スーパーGTにおける火災対応を今後強化へ。専用の消火車両導入も目指したいと坂東代表

 8月27日、三重県の鈴鹿サーキットで決勝レースが行われるスーパーGT第5戦『SUZUKA GT 450km RACE』を前に、スーパーGTをプロモートするGTアソシエイションの坂東正明代表は、第4戦でGT300クラスのHACHI-ICHI GR Supra GT、HOPPY Schatz GR Supra GTに発生した火災への対応について言及し、消火への対応は「極端に遅い状態ではない」と語った一方、来季に向けて新たな消火対応の車両を導入したいと語った。

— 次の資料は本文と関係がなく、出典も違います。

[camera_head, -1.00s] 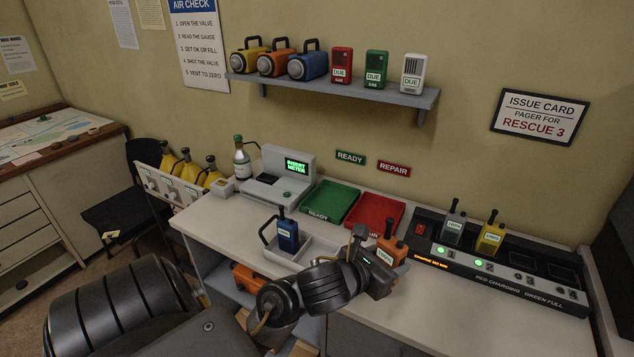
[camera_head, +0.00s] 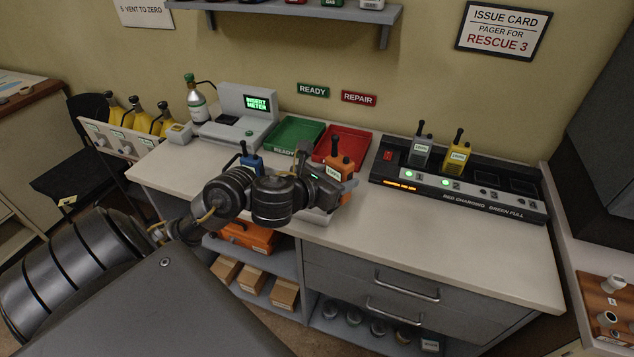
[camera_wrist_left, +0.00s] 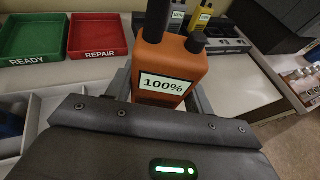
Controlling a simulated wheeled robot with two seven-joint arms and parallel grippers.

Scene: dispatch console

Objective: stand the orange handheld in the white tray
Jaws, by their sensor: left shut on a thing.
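My left gripper (camera_head: 340,182) is shut on the orange handheld (camera_head: 338,161) and holds it roughly upright, antenna up. The left wrist view shows the handheld (camera_wrist_left: 172,62) between the fingers, with a 100% label facing the camera. The white tray (camera_head: 316,216) is on the front of the counter, mostly hidden behind my left arm in the head view. In the left wrist view the tray (camera_wrist_left: 38,108) shows to the left of the handheld. The handheld's lower end is hidden, so its height above the counter cannot be told. My right gripper is not in view.
A blue handheld (camera_head: 252,161) stands at the tray's left part. The green READY tray (camera_head: 296,131) and red REPAIR tray (camera_head: 348,140) lie behind. The charger (camera_head: 465,190) at right holds a grey and a yellow handheld. The counter front right (camera_head: 440,235) is clear.

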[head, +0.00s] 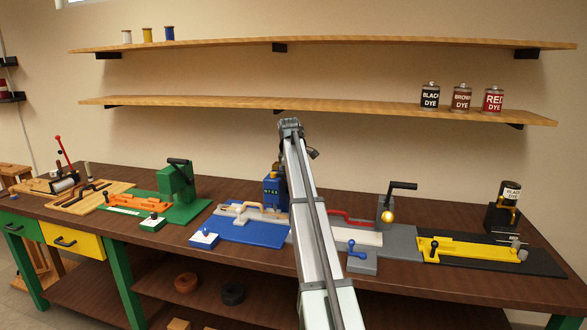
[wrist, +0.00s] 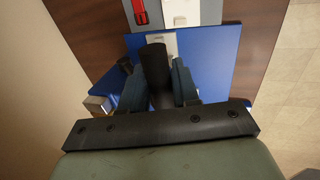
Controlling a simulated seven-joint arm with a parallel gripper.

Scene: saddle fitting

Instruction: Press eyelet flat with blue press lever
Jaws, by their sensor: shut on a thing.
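The blue press (head: 272,188) stands at the back of a blue base plate (head: 250,230) on the bench, partly behind my arm in the head view. Its lever is mostly hidden there. In the wrist view my gripper (wrist: 157,82) is shut on a black cylindrical handle (wrist: 154,62), which I take as the press lever's grip. One dark blue-grey finger lies on each side of it. Below the handle are the blue plate (wrist: 213,65) and a pale piece (wrist: 165,42). I cannot make out the eyelet. A tan strap-like piece (head: 250,208) lies on the plate in the head view.
A green press (head: 176,185) stands to the left. To the right are a grey station with a black crank (head: 402,186) and a yellow fixture (head: 465,249). Dye cans (head: 461,97) stand on the lower shelf. A white-and-blue block (head: 204,239) sits at the plate's front left.

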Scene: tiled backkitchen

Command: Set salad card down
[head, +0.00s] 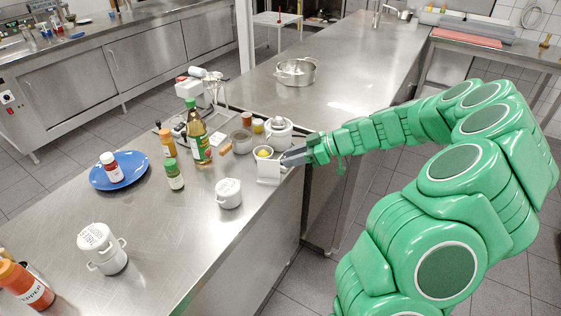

 8月6日に決勝レースが行われた第4戦富士では、レース中にHACHI-ICHI GR Supra GT、さらにHOPPY Schatz GR Supra GTに火災が発生。エキゾースト先端のサイレンサーが外れたことが火災の原因だったと坂東代表は明かし、過去には60号車Syntium LMcorsa GR Supra GTにも発生した事象だったと語った。

 現在GT300クラスでは近い設計のGRスープラ、GR86が参戦しているが、坂東代表は「同じような作り方をしているクルマが多いので、トラブルがあった際はチーム同士でコミュニケーションをとったりして、GT300規定車両での共有項目を増やしながらやってほしい」と再発防止に向けてチーム同士での対応を要望している。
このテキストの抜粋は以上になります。